Plutocrats of the People

(Daniel Gross, Slate 1/29/07).
The ultra-rich have begun to speak out against rising inequality, says Gross, pointing to recent statements by Mortimer Zuckerman, Wilbur Ross Jr., and Stephen Schwarzman, the 117th and 322nd richest Americans, respectively. Schwarzman, co-founder of the Blackstone Group" - one of the toniest hedge funds - is "an unabashed economic royalist" who "lives in a $30 million apartment once owned by John D. Rockefeller Jr." Yet, in a December interview with the Financial Times, he deplored the economy's failure to deliver more of its rewards to the struggling middle class. "What gives?" asks Gross. He answers: "The very rich are just as trendy as you and I. [T]hese guys don't need their own personal weathermen to know which way the wind blows." Gross goes on to note, however, that when hedge funds and private equity firms get into the corporate-restructuring game, "they use the same playbook" as everyone else: "Cut benefits and jobs, relocate factories to cheaper offshore locations, replace pensions with 401(k) plans, and increase co-payments for health care.

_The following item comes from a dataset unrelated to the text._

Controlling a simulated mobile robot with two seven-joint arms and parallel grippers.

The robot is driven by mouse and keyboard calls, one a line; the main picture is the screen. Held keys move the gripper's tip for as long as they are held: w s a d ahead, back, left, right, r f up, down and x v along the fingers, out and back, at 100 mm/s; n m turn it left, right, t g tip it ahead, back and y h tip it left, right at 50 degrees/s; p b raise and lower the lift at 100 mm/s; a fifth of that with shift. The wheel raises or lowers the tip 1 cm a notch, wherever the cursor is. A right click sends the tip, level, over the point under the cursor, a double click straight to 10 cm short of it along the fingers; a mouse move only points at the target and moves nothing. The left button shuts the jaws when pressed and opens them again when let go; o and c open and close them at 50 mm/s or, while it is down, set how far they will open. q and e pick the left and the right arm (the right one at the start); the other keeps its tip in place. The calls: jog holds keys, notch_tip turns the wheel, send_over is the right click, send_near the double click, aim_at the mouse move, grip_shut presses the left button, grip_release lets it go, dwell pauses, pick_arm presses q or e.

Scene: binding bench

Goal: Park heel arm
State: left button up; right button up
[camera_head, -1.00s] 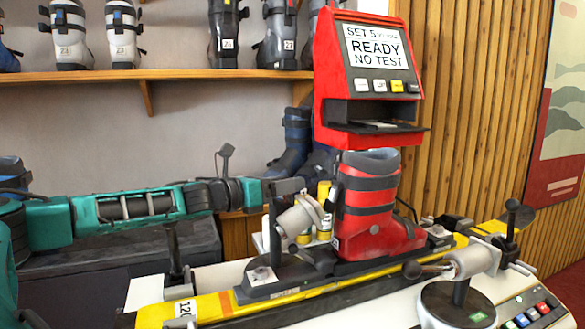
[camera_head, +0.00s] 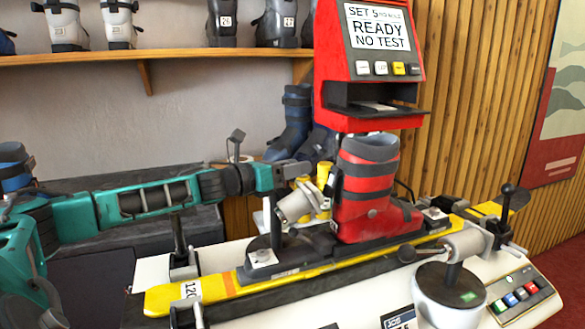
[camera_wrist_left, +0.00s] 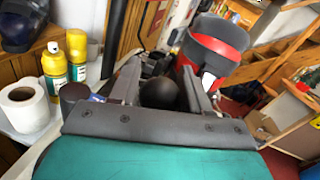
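The red ski boot (camera_head: 366,192) stands upright on the yellow ski (camera_head: 222,299), toe to the right. The heel arm, with its pale grey cylinder (camera_head: 294,204), is at the boot's left, heel side. My left gripper (camera_head: 288,175) is at the upper end of this arm, close to the boot. In the left wrist view the black ball knob (camera_wrist_left: 158,93) sits between the fingers of my left gripper (camera_wrist_left: 160,75) and nearly fills the gap; they appear shut on it. The gripper hides the knob in the head view. My right gripper is not in view.
A second arm with a pale cylinder (camera_head: 465,245) and black knob (camera_head: 408,253) is at the toe side. The red display unit (camera_head: 370,60) reads READY NO TEST. Yellow bottles (camera_wrist_left: 77,52) and a white roll (camera_wrist_left: 25,105) stand near the gripper. A button panel (camera_head: 522,293) is front right.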

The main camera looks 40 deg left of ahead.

Private equity firms and turnaround artists aren't the cause of stagnant wages and disappearing benefits," Gross concludes. "But they are frequently the agents that implement the changes, and they have been among those that benefit most gaudily from the ongoing cram down."

Larry Kudlow Interviews Tony Snow

(CNBC News, 1/11/07) In this brief exchange, we get the only official hint to date of what President Bush might do if Congress passes a measure limiting CEO pay. "Would that kind of bill be veto-bait?" Kudlow asked. "Well, let's see if it gets through both houses of Congress," Snow replied. "As you know, Larry, when something comes to the president's desk, then we do start making veto suggestions or threats. We're not going to threat yet. We're going to kind of see how this debate starts to play out. But, again, the president's position's clear. The government shouldn't be setting compensation levels."